**THE REQUEST**.
Write out the full listing again, exactly as it stands.
BEGIN RAW DATA
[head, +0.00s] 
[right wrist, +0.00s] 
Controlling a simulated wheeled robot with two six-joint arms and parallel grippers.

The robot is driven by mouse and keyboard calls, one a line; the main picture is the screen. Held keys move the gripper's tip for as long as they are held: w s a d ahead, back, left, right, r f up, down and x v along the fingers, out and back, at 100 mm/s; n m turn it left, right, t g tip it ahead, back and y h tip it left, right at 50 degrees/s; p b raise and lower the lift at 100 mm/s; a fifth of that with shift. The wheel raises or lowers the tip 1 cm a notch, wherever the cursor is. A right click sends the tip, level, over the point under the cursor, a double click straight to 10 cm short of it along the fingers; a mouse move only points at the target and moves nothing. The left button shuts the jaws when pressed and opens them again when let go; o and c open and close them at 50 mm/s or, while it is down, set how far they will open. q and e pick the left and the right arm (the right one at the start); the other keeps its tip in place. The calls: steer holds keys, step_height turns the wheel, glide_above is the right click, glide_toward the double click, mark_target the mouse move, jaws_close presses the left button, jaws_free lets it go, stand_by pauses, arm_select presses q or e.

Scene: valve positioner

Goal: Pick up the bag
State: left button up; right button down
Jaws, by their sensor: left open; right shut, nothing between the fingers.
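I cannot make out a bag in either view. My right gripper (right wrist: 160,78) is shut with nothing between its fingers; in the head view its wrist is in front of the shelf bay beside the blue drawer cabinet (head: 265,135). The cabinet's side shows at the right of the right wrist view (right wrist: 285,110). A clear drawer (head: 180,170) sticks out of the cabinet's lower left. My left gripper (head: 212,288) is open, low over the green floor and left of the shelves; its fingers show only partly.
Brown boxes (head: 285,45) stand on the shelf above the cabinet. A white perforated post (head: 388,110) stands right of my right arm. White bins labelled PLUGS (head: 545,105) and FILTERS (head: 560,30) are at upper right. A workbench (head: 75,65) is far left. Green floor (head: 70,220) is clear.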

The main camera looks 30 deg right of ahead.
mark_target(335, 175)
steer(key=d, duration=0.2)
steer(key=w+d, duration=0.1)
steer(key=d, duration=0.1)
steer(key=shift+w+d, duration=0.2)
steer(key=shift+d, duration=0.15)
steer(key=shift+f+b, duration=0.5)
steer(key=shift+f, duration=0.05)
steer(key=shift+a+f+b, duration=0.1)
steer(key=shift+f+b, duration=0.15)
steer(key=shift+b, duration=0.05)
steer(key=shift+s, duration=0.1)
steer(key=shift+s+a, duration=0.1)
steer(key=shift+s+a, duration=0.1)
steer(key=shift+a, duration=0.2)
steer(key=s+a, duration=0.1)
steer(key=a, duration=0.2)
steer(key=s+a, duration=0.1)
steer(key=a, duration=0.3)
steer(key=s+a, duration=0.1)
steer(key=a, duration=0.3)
END RAW DATA
**RESPONSE TO THE TASK**.
[head, +0.00s] 
[right wrist, +0.00s] 
Controlling a simulated wheeled robot with two six-joint arms and parallel grippers.

The robot is driven by mouse and keyboard calls, one a line; the main picture is the screen. Held keys move the gripper's tip for as long as they are held: w s a d ahead, back, left, right, r f up, down and x v along the fingers, out and back, at 100 mm/s; n m turn it left, right, t g tip it ahead, back and y h tip it left, right at 50 degrees/s; p b raise and lower the lift at 100 mm/s; a fifth of that with shift. The wheel raises or lowers the tip 1 cm a notch, wherever the cursor is. A right click sends the tip, level, over the point under the cursor, a double click straight to 10 cm short of it along the fingers; a mouse move only points at the target and moves nothing. The left button shuts the jaws when pressed and opens them again when let go; o and c open and close them at 50 mm/s or, while it is down, set how far they will open. q and e pick the left and the right arm (the right one at the start); the other keeps its tip in place. The calls: steer holds keys, step_height turns the wheel, glide_above is the right click, glide_toward the double click, mark_target the mouse move, jaws_close presses the left button, jaws_free lets it go, stand_by pauses, arm_select presses q or e.

Scene: valve positioner

Goal: Pick up the bag
State: left button up; right button down
Jaws, by their sensor: left open; right shut, nothing between the fingers.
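I cannot make out a bag in either view. My right gripper (right wrist: 160,78) is shut with nothing between its fingers; in the head view its wrist is in front of the shelf bay beside the blue drawer cabinet (head: 265,135). The cabinet's side shows at the right of the right wrist view (right wrist: 285,110). A clear drawer (head: 180,170) sticks out of the cabinet's lower left. My left gripper (head: 212,288) is open, low over the green floor and left of the shelves; its fingers show only partly.
Brown boxes (head: 285,45) stand on the shelf above the cabinet. A white perforated post (head: 388,110) stands right of my right arm. White bins labelled PLUGS (head: 545,105) and FILTERS (head: 560,30) are at upper right. A workbench (head: 75,65) is far left. Green floor (head: 70,220) is clear.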

The main camera looks 30 deg right of ahead.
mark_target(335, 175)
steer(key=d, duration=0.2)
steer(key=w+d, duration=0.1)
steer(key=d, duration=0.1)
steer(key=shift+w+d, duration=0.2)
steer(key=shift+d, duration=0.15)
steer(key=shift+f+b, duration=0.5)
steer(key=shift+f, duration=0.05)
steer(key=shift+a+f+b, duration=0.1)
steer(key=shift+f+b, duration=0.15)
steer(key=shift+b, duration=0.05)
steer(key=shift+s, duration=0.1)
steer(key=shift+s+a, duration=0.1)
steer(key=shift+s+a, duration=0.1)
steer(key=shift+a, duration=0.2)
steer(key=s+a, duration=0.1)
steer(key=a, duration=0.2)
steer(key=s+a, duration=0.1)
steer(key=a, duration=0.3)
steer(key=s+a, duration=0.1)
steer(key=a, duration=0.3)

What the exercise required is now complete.